EXTRACTED DATA:
++++++++
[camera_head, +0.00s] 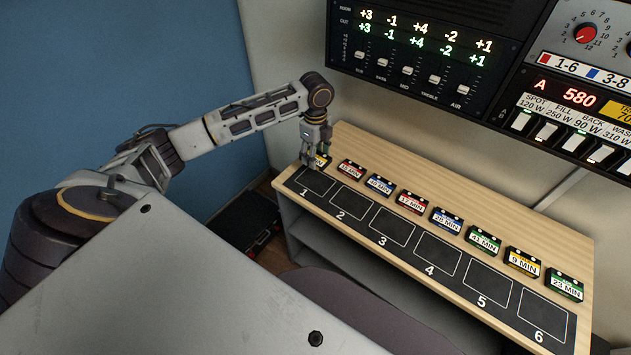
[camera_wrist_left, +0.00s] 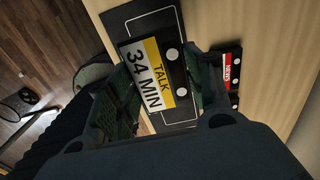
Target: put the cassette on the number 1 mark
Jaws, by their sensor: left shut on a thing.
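The yellow-labelled cassette marked TALK 34 MIN (camera_wrist_left: 155,75) is between the fingers of my left gripper (camera_head: 313,162), which is shut on it. In the head view only a sliver of this cassette (camera_head: 323,159) shows, the rest hidden by the fingers. It is at the left end of the cassette row, just behind the number 1 mark (camera_head: 314,182), a white outline on the black strip. Whether the cassette touches the wooden top is not clear. My right gripper is not in view.
Several other cassettes stand in a row to the right, the nearest a red one (camera_head: 350,169), close beside my left gripper. The other numbered outlines, such as number 2 (camera_head: 350,202), are bare. A panel with sliders (camera_head: 420,60) is on the wall behind.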

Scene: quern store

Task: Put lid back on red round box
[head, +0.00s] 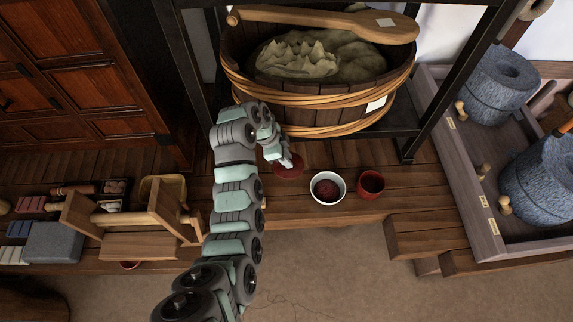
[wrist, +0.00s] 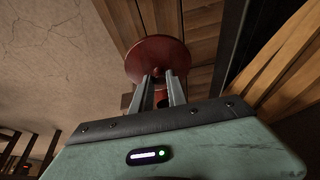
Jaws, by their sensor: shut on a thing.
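My gripper (head: 287,162) is shut on a dark red round lid (head: 289,173), left of the white bowl in the head view. In the wrist view the lid is a red disc (wrist: 157,58) at the tips of my gripper's fingers (wrist: 162,92); the part they grip is mostly hidden. I cannot tell whether the lid touches the boards. A red round box (head: 371,184) stands open at the top, right of the bowl and apart from the lid.
A white bowl (head: 327,188) with dark red contents stands between lid and box. A large wooden tub (head: 300,92) in a black frame is behind. A wooden carrier (head: 150,222) is to the left, stone querns (head: 500,80) to the right. The boards' front edge is close.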

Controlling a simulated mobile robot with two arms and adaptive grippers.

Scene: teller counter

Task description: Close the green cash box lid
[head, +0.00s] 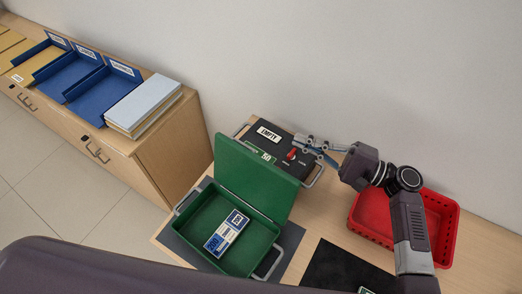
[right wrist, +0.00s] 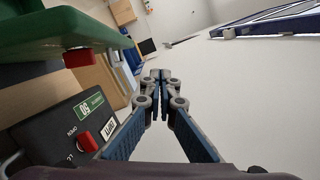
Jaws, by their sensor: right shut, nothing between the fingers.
++++++++
WRITTEN REQUEST: Read the entries and show each line that mentions "Scene".

EXERCISE OUTPUT:
Scene: quern store
Scene: teller counter

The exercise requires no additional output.